问题
I have followed in the documentation from nltk book (chapter 6 and 7) and other ideas to train my own model for named entity recognition. After building a feature function and ClassifierBasedTagger like this:
class NamedEntityChunker(ChunkParserI):
def __init__(self, train_sents, feature_detector=features, **kwargs):
assert isinstance(train_sents, Iterable)
tagged_sents = [[((w,t),c) for (w,t,c) in
tree2conlltags(sent)]
for sent in train_sents]
#other possible option: self.feature_detector = features
self.tagger = ClassifierBasedTagger(tagged_sents, feature_detector=feature_detector, **kwargs)
def parse(self, tagged_sent):
chunks = self.tagger.tag(tagged_sent)
iob_triplets = [(w, t, c) for ((w, t), c) in chunks]
# Transform the list of triplets to nltk.Tree format
return conlltags2tree(iob_triplets)
I am having problems when caling the classifiertagger from another script where I load my traning and test data. I call the classifier using a portion from my training data for testing purpose from:
chunker = NamedEntityChunker(training_samples[:500])

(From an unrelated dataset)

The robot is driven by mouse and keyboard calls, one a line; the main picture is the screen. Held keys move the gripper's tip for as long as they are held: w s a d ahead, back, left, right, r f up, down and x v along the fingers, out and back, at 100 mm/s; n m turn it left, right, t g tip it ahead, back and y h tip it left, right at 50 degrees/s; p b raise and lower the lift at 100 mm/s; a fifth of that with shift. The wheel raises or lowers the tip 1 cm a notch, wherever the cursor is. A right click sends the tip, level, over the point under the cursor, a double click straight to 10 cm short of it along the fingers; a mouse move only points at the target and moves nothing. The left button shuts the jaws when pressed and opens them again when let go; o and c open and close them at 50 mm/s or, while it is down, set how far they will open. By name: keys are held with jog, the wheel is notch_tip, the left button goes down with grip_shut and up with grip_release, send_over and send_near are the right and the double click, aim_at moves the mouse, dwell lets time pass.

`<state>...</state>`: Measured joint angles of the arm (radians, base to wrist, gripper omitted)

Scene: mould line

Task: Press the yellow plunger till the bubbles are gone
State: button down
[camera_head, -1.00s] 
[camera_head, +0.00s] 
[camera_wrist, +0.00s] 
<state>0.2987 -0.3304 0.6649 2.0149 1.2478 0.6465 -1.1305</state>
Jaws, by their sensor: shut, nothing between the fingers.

No matter what I change in my classifier I keept getting the error:
self.tagger = ClassifierBasedTagger(tagged_sents, feature_detector=feature_detector, **kwargs)
TypeError: __init__() got multiple values for argument 'feature_detector'
What am I doing wrong here, I supossed the feature function is working fine and I don't have to pass anything else when calling NamedEntityChunker().
my second question, is there a way to save the model being trained and reuse it lataer, how can I approach this? This is a follow up of my last question on training data
Thanks for any advise
回答1:
I finally realised what I was missing: when defining BasedTagger you have to pass an argument for "tagged_sents", like this:
#self.tagger = ClassifierBasedTagger(train=train_sents, feature_detector=features, **kwargs)
now when I call the chunker NamedEntityChunker() everything is working.
回答2:
Are you sure your code is exactly as you report it? This should not produce the problem you report; but you will get this behavior if you pass a keyword argument that is also a key in the kwargs variable:
>>> def test(a, b): # In fact the signature of `test` is irrelevant
pass
>>> args = { 'a'=1, 'b'=2 }
>>> test(a=0, **args)
TypeError: test() got multiple values for keyword argument 'a'
So, figure out where the problem arises and fix it. Have your methods print out their arguments to help you debug the problem.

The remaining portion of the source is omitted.